Robot task records:
---
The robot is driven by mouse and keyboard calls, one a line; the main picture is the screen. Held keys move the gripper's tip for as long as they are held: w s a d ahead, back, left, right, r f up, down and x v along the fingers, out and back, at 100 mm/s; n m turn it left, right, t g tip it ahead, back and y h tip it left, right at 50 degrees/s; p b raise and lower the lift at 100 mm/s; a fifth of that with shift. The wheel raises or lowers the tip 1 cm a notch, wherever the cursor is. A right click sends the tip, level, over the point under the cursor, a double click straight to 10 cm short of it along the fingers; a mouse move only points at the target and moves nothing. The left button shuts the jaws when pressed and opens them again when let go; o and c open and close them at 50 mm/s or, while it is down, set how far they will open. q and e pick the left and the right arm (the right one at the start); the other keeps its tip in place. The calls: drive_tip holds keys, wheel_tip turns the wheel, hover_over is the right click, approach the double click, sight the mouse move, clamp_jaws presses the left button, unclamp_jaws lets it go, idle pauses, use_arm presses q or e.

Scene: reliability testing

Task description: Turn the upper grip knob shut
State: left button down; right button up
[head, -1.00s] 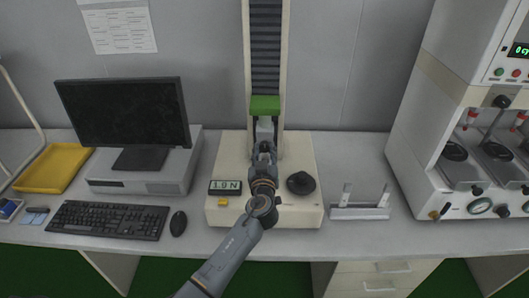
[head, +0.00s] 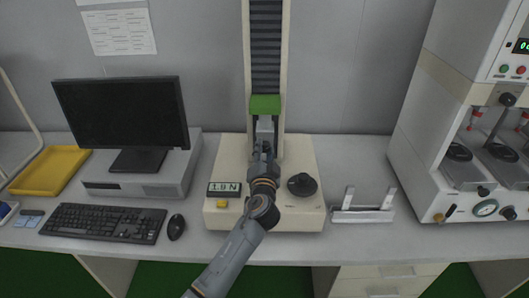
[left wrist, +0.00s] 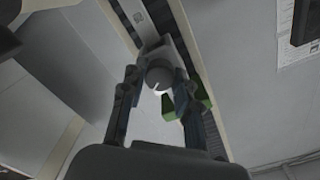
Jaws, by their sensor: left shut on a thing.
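The tensile tester (head: 222,150) stands in the middle of the bench, a cream base with a tall column and a green crosshead (head: 265,104). The upper grip (head: 265,128) hangs below the crosshead. Its round grey knob (left wrist: 159,75), with a white mark, shows in the left wrist view. My left gripper (head: 263,150) is in front of the upper grip, and its fingers (left wrist: 155,95) stand on either side of the knob, shut on it. In the head view my gripper hides the knob and the lower part of the grip. My right gripper does not show.
A black dial (head: 302,185) and a display reading about 1.9 N (head: 224,189) are on the tester base. A white specimen rack (head: 362,212) stands to the right. A monitor (head: 122,118), keyboard (head: 105,222) and yellow tray (head: 50,171) are left.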

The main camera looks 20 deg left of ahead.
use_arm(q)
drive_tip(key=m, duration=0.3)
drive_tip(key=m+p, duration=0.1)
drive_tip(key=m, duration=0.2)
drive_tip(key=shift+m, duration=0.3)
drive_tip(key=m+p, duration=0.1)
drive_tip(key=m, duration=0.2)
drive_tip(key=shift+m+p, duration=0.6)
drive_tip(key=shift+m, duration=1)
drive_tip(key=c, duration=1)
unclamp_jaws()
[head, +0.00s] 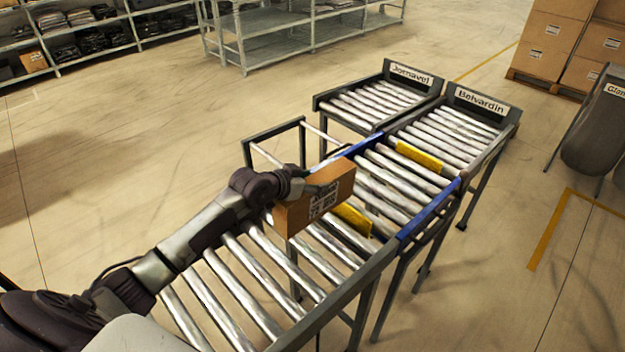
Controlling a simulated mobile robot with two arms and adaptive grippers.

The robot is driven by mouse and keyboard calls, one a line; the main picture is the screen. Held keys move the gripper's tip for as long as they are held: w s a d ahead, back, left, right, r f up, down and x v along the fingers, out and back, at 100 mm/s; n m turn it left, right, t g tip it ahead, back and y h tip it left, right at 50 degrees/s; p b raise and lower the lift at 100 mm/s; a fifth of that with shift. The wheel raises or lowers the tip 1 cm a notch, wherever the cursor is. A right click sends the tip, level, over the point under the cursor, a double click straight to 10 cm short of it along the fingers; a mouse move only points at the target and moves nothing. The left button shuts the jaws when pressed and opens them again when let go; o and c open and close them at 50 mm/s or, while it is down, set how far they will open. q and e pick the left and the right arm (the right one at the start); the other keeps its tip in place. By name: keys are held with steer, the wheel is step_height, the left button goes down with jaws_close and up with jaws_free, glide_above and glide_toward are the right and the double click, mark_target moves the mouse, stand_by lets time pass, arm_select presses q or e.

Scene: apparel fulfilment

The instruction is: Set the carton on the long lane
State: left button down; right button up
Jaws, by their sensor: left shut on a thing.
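A brown carton (318,200) with a printed label on its near side is held tilted at the roller conveyor. My left gripper (312,189) reaches in from the left and is shut on the carton's upper left part; its fingers are partly hidden. The carton is over the near rollers (250,262), close to a yellow strip; I cannot tell if it touches them. Beyond it, the rollers run on to the lane signed Belvardin (452,133), the longer-looking one. A shorter roller lane signed Jornavel (375,104) stands to its left. My right gripper is not in view.
Blue side rails (430,214) and yellow strips (420,157) mark the conveyor's middle section. A grey bin (594,130) stands at the right. Stacked cartons on a pallet (556,45) and metal shelves (275,42) are at the back. Floor to the left is open.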

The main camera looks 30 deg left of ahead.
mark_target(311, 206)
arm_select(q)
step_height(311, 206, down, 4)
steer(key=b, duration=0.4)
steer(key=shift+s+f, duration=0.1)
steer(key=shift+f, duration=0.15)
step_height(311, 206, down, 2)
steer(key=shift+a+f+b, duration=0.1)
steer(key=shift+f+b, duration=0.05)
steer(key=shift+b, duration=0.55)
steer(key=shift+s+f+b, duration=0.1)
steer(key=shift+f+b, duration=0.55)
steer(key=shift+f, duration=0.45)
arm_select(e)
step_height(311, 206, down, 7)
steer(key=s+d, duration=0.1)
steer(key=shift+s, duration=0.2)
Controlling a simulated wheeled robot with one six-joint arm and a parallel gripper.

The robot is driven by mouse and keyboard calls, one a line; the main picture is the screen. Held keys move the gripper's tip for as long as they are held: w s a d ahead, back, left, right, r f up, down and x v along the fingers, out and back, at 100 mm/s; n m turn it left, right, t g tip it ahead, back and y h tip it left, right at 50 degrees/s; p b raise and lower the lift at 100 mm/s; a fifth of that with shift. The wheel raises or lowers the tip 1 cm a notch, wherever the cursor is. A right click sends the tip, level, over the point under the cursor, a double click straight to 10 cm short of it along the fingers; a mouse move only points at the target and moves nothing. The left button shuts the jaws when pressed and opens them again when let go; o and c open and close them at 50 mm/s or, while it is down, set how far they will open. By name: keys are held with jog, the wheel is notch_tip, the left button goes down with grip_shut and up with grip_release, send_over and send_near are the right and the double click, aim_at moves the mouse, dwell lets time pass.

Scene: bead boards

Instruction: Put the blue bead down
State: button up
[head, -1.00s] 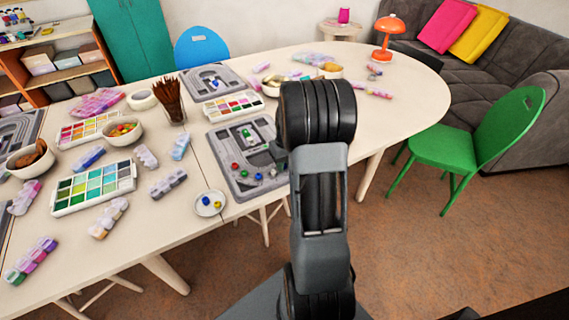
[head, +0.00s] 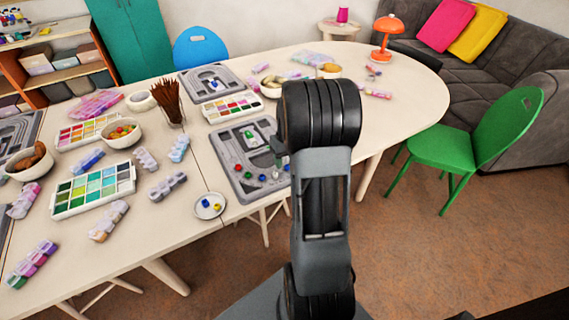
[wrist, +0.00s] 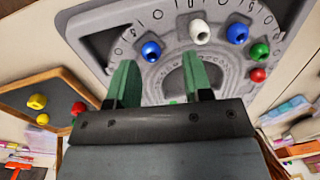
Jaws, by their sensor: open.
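A grey bead board (head: 228,150) lies on the table, with beads along its curved track. In the wrist view one blue bead (wrist: 151,50) sits on the numbered arc, ahead of and between my fingertips, apart from both. To its right along the arc are a white bead (wrist: 200,32), another blue bead (wrist: 237,33), a green bead (wrist: 260,50) and a red bead (wrist: 258,74). My gripper (wrist: 160,75) is open and empty, its two green fingers spread over the board (wrist: 172,82). In the head view my arm hides the board's right side.
A paint palette (head: 231,107), a second grey board (head: 193,83) and a cup of brown sticks (head: 168,100) stand behind.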

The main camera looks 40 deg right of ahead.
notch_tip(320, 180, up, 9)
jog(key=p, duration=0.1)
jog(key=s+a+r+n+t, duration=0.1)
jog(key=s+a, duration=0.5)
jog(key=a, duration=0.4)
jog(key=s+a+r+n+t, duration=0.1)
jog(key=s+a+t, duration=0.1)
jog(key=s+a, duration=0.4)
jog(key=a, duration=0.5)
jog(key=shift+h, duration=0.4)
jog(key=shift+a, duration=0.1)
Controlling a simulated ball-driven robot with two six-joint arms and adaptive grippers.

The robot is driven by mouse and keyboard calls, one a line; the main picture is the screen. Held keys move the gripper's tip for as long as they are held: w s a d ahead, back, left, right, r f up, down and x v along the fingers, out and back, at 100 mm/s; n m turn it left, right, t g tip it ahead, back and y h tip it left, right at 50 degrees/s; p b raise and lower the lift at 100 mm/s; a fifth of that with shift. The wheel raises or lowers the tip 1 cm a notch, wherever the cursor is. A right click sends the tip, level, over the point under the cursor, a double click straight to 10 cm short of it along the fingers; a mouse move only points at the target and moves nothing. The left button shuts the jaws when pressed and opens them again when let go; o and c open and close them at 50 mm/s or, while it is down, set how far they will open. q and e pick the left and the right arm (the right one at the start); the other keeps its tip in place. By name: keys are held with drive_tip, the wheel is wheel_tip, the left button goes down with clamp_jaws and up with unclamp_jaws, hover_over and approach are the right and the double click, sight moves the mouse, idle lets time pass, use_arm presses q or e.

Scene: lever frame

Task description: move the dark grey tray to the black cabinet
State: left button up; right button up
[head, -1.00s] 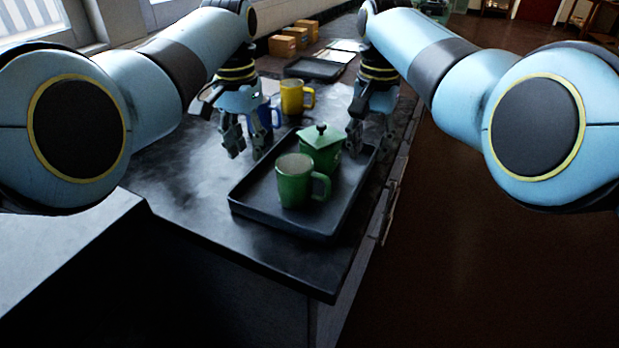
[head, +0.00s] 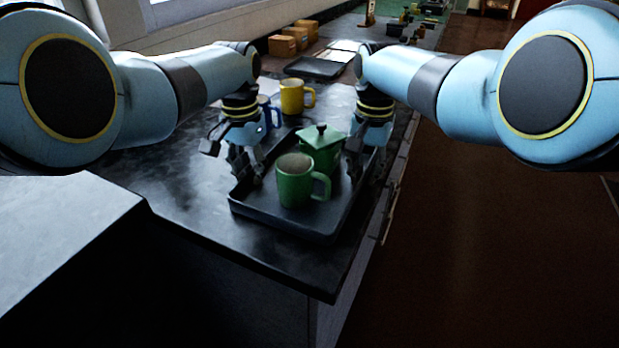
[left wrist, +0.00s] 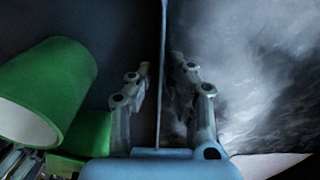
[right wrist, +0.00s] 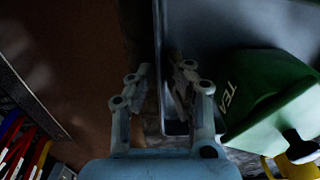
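The dark grey tray (head: 290,223) lies on the dark counter top and holds a green mug (head: 295,187) and a green lidded pot (head: 321,146). My left gripper (head: 250,180) is low at the tray's left side. In the left wrist view its fingers (left wrist: 161,85) stand apart on either side of the tray's thin wall. My right gripper (head: 368,176) is low at the tray's right side. In the right wrist view its fingers (right wrist: 160,78) also stand apart around the wall. I cannot make out a black cabinet for certain.
A yellow mug (head: 292,97) and a blue mug (head: 268,117) stand behind the tray. Another dark tray (head: 314,67) and small cardboard boxes (head: 288,43) are further back. The counter (head: 190,190) is clear left of the tray. Open brown floor (head: 480,250) lies to the right.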

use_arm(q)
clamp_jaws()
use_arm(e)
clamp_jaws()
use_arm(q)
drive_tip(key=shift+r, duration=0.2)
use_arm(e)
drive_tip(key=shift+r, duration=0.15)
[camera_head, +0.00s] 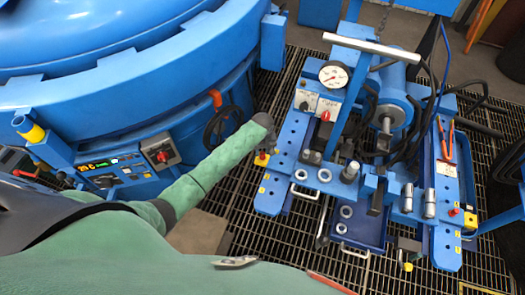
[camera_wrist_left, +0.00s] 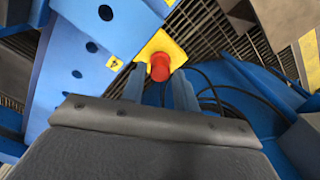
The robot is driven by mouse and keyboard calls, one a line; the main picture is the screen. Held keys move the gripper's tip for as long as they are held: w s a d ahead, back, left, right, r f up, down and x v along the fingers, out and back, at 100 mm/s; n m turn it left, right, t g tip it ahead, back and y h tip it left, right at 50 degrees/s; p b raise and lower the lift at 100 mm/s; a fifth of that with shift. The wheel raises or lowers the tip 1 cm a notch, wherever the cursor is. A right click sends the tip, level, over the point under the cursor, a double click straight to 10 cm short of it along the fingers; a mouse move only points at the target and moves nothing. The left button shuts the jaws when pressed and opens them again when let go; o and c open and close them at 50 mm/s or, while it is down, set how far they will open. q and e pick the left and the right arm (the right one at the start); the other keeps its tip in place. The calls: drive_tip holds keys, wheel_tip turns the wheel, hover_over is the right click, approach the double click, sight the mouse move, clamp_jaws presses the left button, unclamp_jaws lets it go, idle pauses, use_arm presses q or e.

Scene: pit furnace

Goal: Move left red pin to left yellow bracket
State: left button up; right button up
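The left red pin (camera_wrist_left: 159,68) stands on a yellow block (camera_wrist_left: 160,44) on a blue plate in the left wrist view. In the head view this pin (camera_head: 262,155) is a small red spot just below my left gripper (camera_head: 266,143). My left gripper is open; in the wrist view its two fingers (camera_wrist_left: 159,88) lie on either side of the pin's line, with a gap between them. I cannot tell whether they touch the pin. Another red pin (camera_head: 453,211) is at the right of the blue frame, near a yellow bracket (camera_head: 470,220). My right gripper is not in view.
The large blue furnace (camera_head: 130,75) fills the upper left, with a handwheel (camera_head: 222,127) close to my left arm. The blue frame (camera_head: 285,155) carries a gauge (camera_head: 333,74), hoses and a cylinder. Dark floor grating (camera_head: 270,235) lies around it.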

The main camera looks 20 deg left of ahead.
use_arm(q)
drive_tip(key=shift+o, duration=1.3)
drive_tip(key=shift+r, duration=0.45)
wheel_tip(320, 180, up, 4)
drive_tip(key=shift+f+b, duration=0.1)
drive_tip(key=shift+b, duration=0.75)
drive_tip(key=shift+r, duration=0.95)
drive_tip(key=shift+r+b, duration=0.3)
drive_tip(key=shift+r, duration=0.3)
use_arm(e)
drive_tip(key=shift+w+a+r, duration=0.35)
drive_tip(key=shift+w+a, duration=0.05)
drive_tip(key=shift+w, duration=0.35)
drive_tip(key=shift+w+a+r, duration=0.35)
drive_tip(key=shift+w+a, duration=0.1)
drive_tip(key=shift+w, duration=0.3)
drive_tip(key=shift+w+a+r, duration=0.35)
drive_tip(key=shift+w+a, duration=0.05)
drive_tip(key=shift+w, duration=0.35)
---
### [Goal]
Write out again exactly the lines above from the one with "Scene: lever frame" through the one with "[camera_wrist_left, +0.00s]", adding no other lines and no pictures.

### [Solution]
Scene: lever frame

Task description: move the dark grey tray to the black cabinet
State: left button up; right button up
[head, -1.00s] 
[head, +0.00s] 
[left wrist, +0.00s] 
[right wrist, +0.00s] 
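The dark grey tray (head: 290,223) lies on the dark counter top and holds a green mug (head: 295,187) and a green lidded pot (head: 321,146). My left gripper (head: 250,180) is low at the tray's left side. In the left wrist view its fingers (left wrist: 161,85) stand apart on either side of the tray's thin wall. My right gripper (head: 368,176) is low at the tray's right side. In the right wrist view its fingers (right wrist: 160,78) also stand apart around the wall. I cannot make out a black cabinet for certain.
A yellow mug (head: 292,97) and a blue mug (head: 268,117) stand behind the tray. Another dark tray (head: 314,67) and small cardboard boxes (head: 288,43) are further back. The counter (head: 190,190) is clear left of the tray. Open brown floor (head: 480,250) lies to the right.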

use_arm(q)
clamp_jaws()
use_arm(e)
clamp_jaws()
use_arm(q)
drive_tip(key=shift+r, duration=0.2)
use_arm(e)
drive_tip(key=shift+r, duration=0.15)
[camera_head, +0.00s] 
[camera_wrist_left, +0.00s] 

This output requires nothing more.